The LAA memorial
Just fifty years ago, in May 1949, the memorial to members of the 35th Light Anti-Aircraft Regiment (Royal Artillery) was dedicated. This memorial is in the little corner to the right of the door under the organ case. It is associated with the memorial to the Far East Prisoners of War, many of whom were members of the 35th LAA - this was formed in 1940 with a high proportion of Nottinghamshire men. The regiment was sent to Singapore only a few months before the surrender of the colony to the Japanese, and only 40% of the regiment survived the war.
The LAA memorial has two parts. Above a glass case containing the regimental Roll of Honour, there is a marble plaque with an inscription from Psalm 124:
In 1985 the FEPOW Association gave the silver "Last Supper" which stands above the plaque, and later their standard was "laid up" in the church - the flag now stands beside the memorial.
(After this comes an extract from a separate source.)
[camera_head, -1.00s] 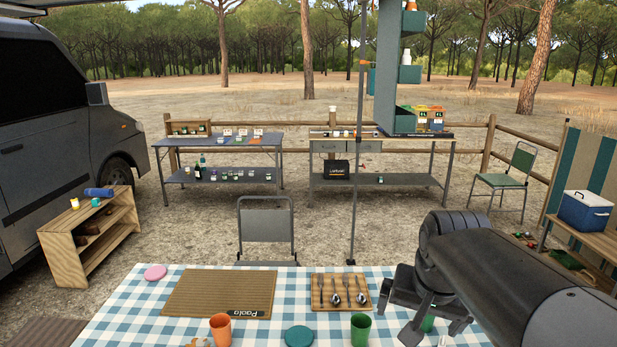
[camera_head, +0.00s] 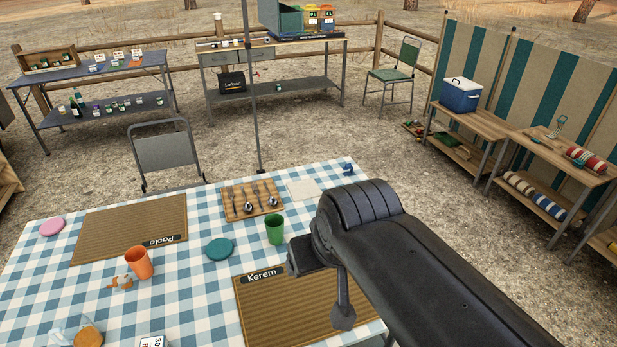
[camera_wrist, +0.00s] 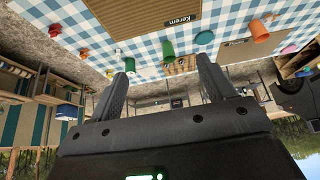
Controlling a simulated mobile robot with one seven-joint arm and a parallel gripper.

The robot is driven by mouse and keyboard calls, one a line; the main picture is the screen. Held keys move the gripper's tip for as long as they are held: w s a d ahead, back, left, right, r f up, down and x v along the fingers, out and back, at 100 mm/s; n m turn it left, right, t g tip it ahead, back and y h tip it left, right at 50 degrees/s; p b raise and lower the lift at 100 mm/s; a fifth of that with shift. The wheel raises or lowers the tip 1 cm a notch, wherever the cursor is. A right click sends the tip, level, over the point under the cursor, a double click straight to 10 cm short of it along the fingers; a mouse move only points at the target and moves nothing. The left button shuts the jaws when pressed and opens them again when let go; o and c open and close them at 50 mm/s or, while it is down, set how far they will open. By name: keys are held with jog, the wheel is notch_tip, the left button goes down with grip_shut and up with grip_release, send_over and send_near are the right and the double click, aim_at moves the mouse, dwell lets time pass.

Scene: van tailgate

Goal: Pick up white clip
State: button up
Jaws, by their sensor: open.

An interesting document has recently come to light which explains the LAA memorial and why it is in St Peters. Mrs Olive Hardy was a very long-standing member of St Peters congregation, who emigrated to Australia in her 90s and died there last January at the age of 98. Her husband Jack had been among the members of the LAA captured by the Japanese (and died in captivity). Olive was one of the prime movers of the Relatives Association set up in Nottingham in 1944, which kept families in touch with one other, exchanged news and provided support both for the families and for the soldiers who returned. She had kept the official minute book of the Relatives Association, which has now been sent to St Peters by her daughters. (The minute book has been deposited in the Nottinghamshire Archives Office, where it can be consulted along with St Peters parish records.)
St Peters came into the picture in September 1947, when the committee decided to place a memorial tablet in one of the city churches. St Peters may have been chosen because of Olive Hardys connection or for some other reason; but the Rector, the Revd. Arnold Lee, welcomed the idea - shortly before he left St Peters to move to Gedling! There was of course (as we know all too well at the moment) an interregnum before a new Rector arrived, and the minutes for September 1948 note that "the church still has no vicar and it is customary for the incumbent to sanction such things". But the diocesan authorities in Southwell gave helpful advice and Allan Derry, as churchwarden, was involved in liaising with the committee; and a suitable stone was prepared by the memorial department of the Nottingham Co-operative Society.
By October 1948 the Rev. Angus Inglis, a former Army Chaplain, had been appointed Rector - and soon set about revising the plans! The idea of a book of remembrance came from him, and he insisted that the lettering could not be done locally, at the College of Art, but should be sent to London. He also, I suspect, adjusted the wording on the plaque to its present elegant simplicity (the diocese had asked for changes to the style of numerals - but no numerals now appear).
Furthermore, his contacts proved useful when it came to dedicating the plaque: "Mr Inglis has contacted the Bishop of Singapore who is now on his way home" (the Rt. Rev. J. Leslie Wilson had also been a prisoner of war). And after farther discussion of whether to invite the Lord Mayor (it was decided not to, to avoid making it a public occasion) the dedication service was held on 22 May, with Bishop Wilson unveiling the plaque. Tea and refreshments were served in the "mission room adjoining the church" - presumably the St Jamess Room - and another part of St Peters history was in place.